As a teenager in the mid ’90s I was obsessed with English psychedelic music from the late ’60s. Between 1995 and 1998 I even ran a website called A Very English Trip dedicated to recording all I could find out about bands like Kaleidoscope, Bulldog Breed, Jason Crest and so on.

Web design, 90s style.

Web design, ’90s style.

The standard of writing was absolutely terrible, but the web was a smaller place in those days and the site brought me into contact with many of the forgotten names of the 60s pop and rock world… I even got the inside story on Bulldog Breed’s classic Austin Osman Spare from Rodney Harrison, one of the band members!

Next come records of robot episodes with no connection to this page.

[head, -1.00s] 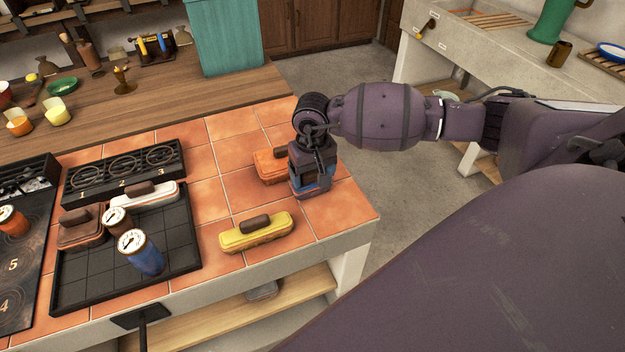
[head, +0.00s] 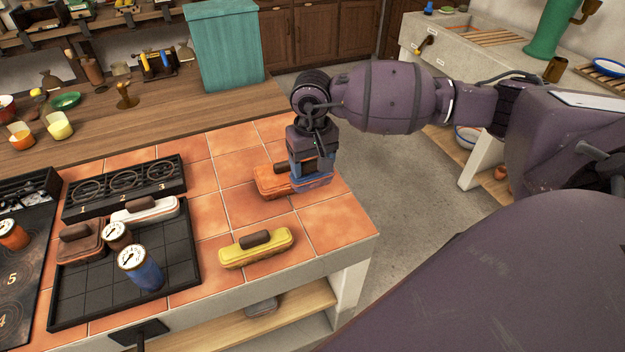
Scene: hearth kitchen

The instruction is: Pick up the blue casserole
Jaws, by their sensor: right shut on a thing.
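The blue casserole (head: 316,184) is at the right part of the tiled counter, under my right gripper (head: 312,166). The gripper points down and is shut on it; the fingers and wrist hide its top and handle. It overlaps the right end of the orange casserole (head: 265,184) in the picture and seems to be raised a little above the tiles, though the gap beneath it is hard to see. My left gripper is not in view.
A yellow casserole (head: 241,255) sits near the counter's front edge. Bare tiles (head: 340,220) lie in front of the blue casserole.

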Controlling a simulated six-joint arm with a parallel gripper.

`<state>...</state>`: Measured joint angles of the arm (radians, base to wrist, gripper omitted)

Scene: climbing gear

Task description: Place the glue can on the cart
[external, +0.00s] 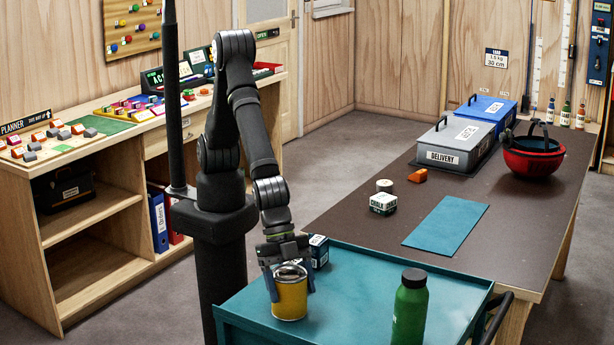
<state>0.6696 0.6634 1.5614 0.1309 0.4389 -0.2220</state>
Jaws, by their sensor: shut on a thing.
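The glue can is most likely the yellow can (290,297) with a silver rim, upright at the teal-topped cart (352,275). My gripper (289,285) reaches down over it, with one finger on each side, and is shut on it. The can's base looks to be at the cart's top; I cannot tell whether it touches. No label on the can is readable from here.
A green bottle (410,308) stands to the right on the cart. The cart's middle is clear. The brown table (350,228) behind holds a chalk box (383,204) and a red helmet (533,160).

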Considering my love of psychedelic music and the experimental approaches to sound that the aesthetics of psychedelia precipitated I was rather honoured when Kim Cascone asked me if I’d contribute to his compilation 70 Years of Sunshine, to be released on the 16th of April by Monotype Records. This double-CD set celebrates 70 years of mind-expansion in the wake of Albert Hoffmann‘s first excursion into the unknown.

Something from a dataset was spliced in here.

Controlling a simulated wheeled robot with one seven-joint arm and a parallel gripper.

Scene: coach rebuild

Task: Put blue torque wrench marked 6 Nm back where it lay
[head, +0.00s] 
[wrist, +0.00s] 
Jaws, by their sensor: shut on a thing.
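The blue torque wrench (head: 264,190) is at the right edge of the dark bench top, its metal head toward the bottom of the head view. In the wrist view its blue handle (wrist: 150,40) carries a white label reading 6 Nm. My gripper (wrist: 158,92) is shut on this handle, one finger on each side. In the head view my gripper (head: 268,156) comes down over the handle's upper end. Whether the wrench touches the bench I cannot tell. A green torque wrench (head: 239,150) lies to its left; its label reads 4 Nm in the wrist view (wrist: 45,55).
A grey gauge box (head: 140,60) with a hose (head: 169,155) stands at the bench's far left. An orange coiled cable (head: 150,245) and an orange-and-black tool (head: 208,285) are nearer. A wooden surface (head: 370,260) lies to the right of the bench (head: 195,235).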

My track, Lifting the Veil, was recorded at sunrise on 08/02/13 while contemplating the famous ‘Flammarion engraving‘ – to me a beautiful emblem for the search for things beyond the material world. The compilation also includes tracks by Kawabata Makoto (Acid Mothers Temple), Legendary Pink Dots, Rapoon, Robert Wheeler (Pere Ubu) and scores more!

The ‘Flammarion Engraving’

As a brief aside, Camile Flammarion‘s books on meteorology contain many other incredibly striking plates:

From Flammarion's  L'atmosphère.

From Flammarion’s L’atmosphère.

With the above in mind, it’s high time that I wrote something about Andy Roberts’ Albion Dreaming: A Popular History of LSD in Britain. Last year, Andy was kind enough to send me a complementary copy of this, as well as his book of shorter articles entitled Strangely Strange, But Oddly Normal. Albion Dreaming is a fascinating book, taking the reader from the notorious experiments on British service men at Porton Down, through the worlds of controversial psychiatrists like R.D. Laing and the underground of communes, acid revolutionaries and evangelists to the rise of the free festivals, and the police crackdown on Operation Julie.

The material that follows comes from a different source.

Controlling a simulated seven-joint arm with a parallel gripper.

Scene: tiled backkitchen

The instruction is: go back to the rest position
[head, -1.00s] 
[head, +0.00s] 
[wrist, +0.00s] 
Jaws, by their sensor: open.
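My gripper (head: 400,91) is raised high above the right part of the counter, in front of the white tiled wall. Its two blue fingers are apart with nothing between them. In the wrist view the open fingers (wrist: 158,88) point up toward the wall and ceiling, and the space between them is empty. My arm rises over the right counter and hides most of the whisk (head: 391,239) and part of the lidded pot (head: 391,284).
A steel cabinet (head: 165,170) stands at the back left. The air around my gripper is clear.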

I also found Albion Dreaming a rather melancholic read: for a brief period an underground subculture flourished in such a way that it became considered to be a realistic threat to the established order. The counter-culture had popularised ideas about anti-capitalism, communal living, anarchy, natural foods, spiritual experiences and so on. Government, media and the legal system all had to be mobillised to quash the threat that a revolution in consciousness potentially presented to mainstream society. Albion Dreaming is a well-researched piece of work and a truly compelling read – if you’re interested, you can get a copy for £7.99 from the Guardian Bookshop.

Andy also has quite a prolific back-catalogue. I first discovered his writing in beGLAD: An Incredible String Band Compendium, which compiled a wealth of articles from a the magazine of the same name and devoted to the archetypal psych-folk band. The anthology Strangely Strange, but Oddly Normal collects together articles from Fortean Times, Encounters, UFO Brigantia alongside previously unpublished work.

Among the wide range of articles, I found the one on The Big Grey Man of Ben Macdhui most interesting, since it contains a number of notes and sources on how our environment may potentially incline people to experience the sensation of a ‘presence’ in their midst. On the topic of ‘landscape sentience’, there  is also a great article on Alan Garner’s enigmatic Thursbitch. The article on John Michell and the 60s underground’s fascination with flying saucers is also good, a theme which also surfaces in Albion Dreaming, paving the way to Glastonbury Fayre.

It’s also worth noting that Andy’s son, Kai, runs a couple of excellent blogs which cover all kinds of peculiar goings on, predominantly in West Yorkshire. Layla and I have spent many a happy weekend exploring the places he has flagged up – thanks, Kai!